Arrisco dizer que essa certeza da vitória começou logo depois do penta, em 2002. A própria mídia se encarregou de incendiar a esperança da torcida. Durante quatro anos, vitórias individuais dos jogadores no exterior iam confirmando nosso favoritismo. Uma brasileira que passava por Barcelona, pouco mais de um mês antes da Copa, ficou impressionada com o prestigio de Ronaldinho Gaúcho. Sua foto estava em outdoors, em jornais e revistas e panfletos distribuídos pela rua. O Barça acabara de conquistar mais um título. De longe, a torcida conterrânea vibrava com o sucesso de seus ídolos. E por unanimidade o Brasil já era considerado hexa campeão.
A conquista da Copa das Confederações, há um ano, com uma vitória esmagadora sobre a Argentina, com um placar campeão de 4 a 1, aumentou a sensação de que a nossa seleção era a melhor do planeta. Agora era só aguardar o momento supremo de ver a taça sendo levantada uma vez mais pelo Cafú e mandar imprimir a sexta estrela nas camisetas verde-amarelas. O clima do ‘já ganhou’ tomou conta de tudo e de todos.
Os dias que antecederam o início da Copa foi só festa.
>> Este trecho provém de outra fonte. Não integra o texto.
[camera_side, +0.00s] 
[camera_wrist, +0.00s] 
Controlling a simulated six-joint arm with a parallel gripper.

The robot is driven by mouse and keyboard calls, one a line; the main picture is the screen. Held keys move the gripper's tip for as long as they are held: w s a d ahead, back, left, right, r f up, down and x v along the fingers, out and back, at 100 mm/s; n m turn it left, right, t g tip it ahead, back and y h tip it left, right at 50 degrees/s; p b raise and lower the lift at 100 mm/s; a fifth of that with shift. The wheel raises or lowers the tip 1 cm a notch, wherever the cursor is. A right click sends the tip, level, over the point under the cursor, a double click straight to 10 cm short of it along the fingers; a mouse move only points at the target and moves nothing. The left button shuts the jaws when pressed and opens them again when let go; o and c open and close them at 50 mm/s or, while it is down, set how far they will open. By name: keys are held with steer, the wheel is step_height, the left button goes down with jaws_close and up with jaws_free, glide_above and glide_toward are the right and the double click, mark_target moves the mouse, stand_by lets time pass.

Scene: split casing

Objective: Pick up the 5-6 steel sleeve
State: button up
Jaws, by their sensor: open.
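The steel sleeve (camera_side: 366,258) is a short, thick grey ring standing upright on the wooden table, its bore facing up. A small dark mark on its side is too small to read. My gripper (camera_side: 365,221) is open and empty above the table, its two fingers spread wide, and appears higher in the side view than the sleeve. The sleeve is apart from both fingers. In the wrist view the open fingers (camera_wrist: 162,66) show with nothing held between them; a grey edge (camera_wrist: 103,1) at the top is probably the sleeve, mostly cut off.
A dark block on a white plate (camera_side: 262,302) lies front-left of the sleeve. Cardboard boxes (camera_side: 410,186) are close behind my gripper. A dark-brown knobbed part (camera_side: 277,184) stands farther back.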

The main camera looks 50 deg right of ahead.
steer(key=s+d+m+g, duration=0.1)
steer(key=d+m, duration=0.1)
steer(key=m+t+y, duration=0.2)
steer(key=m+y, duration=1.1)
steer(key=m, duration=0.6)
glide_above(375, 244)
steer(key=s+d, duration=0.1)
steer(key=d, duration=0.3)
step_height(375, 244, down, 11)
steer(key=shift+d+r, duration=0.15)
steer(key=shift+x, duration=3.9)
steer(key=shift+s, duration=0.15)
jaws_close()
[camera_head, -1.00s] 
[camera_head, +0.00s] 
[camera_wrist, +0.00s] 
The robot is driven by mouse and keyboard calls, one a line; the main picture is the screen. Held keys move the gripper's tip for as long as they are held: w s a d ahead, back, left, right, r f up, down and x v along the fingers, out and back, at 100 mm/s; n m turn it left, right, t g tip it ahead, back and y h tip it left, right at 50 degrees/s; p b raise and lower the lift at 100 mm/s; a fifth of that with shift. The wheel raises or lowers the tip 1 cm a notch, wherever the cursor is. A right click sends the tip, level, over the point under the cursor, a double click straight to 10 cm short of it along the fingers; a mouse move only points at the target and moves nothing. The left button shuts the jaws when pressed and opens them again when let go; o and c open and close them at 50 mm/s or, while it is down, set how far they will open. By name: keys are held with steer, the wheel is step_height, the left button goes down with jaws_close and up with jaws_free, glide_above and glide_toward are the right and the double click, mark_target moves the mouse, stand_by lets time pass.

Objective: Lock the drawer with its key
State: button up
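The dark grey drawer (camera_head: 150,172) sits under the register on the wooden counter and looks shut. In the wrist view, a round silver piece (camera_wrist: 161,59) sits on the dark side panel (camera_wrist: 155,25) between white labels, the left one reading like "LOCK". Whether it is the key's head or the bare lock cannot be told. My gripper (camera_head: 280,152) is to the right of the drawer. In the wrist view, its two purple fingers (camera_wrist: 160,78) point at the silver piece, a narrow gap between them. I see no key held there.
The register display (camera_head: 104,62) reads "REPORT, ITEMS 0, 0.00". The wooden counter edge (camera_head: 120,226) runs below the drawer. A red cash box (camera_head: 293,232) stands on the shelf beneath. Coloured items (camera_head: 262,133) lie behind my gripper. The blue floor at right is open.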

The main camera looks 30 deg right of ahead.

A Globo, com sua ‘exclusividade’, anunciava em todos os jornais e revistas que levaria para a Alemanha um exército de quase 200 pessoas entre produtores, técnicos e jornalistas, para proporcionar um espetáculo a altura do que ela chamava de ‘a maior Copa de todos os tempos’.
E os profissionais da emissora cumpriram à risca seus papéis, inflando o ego dos jogadores em reportagens e entrevistas massificantes, numa total alegria e intimidade entre jornalistas e atletas. O sorriso congelado dos apresentadores da Globo só mudou no dia da morte de Bussunda. No dia seguinte, voltaram a euforia e o ufanismo exagerado. A exclusividade da transmissão pode ser uma faca de dois gumes, pois a emissora vira referência e acabam sobrando para ela os respingos do fracasso.
A seleção foi mal no primeiro jogo contra a Croácia, sofreu para derrotar a Austrália e teve alguns lampejos contra o Japão. E finalmente a atuação medíocre contra Gana, apesar dos três a zero. Todo mundo estava pressentindo o desastre, até Pelé, menos o otimista Galvão Bueno. No final de um desses jogos, o locutor virou-se para a câmera e disse: ‘E então, gostou do jogo? No dia tal tem mais, aqui na Globo…prepare sua festa com seus amigos, sua família…’
O gosto amargo da derrota chegou ontem, um sábado vergonhoso para a seleção que era cantada em verso e prosa como a melhor de todos os tempos. A genialidade de Ronaldinho, os gols do Fenômeno, a pedalada de Robinho, a patada atômica de Roberto Carlos não funcionaram. Devem ter ficado esquecidos em seus clubes estrangeiros. Um a zero foi pouco para o vexame dado por nossos craques. Acho que o elegante Zidane que, aos 34 anos, à beira da aposentadoria, comandou o show dos franceses, ficou com pena da nossa desajeitada e desmotivada equipe.
O sonho acabou. Agora só resta esperar mais quatro anos para ver se a estrela brasileira volta a brilhar nos campos da África do Sul. Ninguém sabe quem vai ficar ou sair desse time, o que se sabe é que a torcida brasileira merecia mais respeito, mais garra e menos estrelismo dessa seleção de ‘estrelas estrangeiras’.’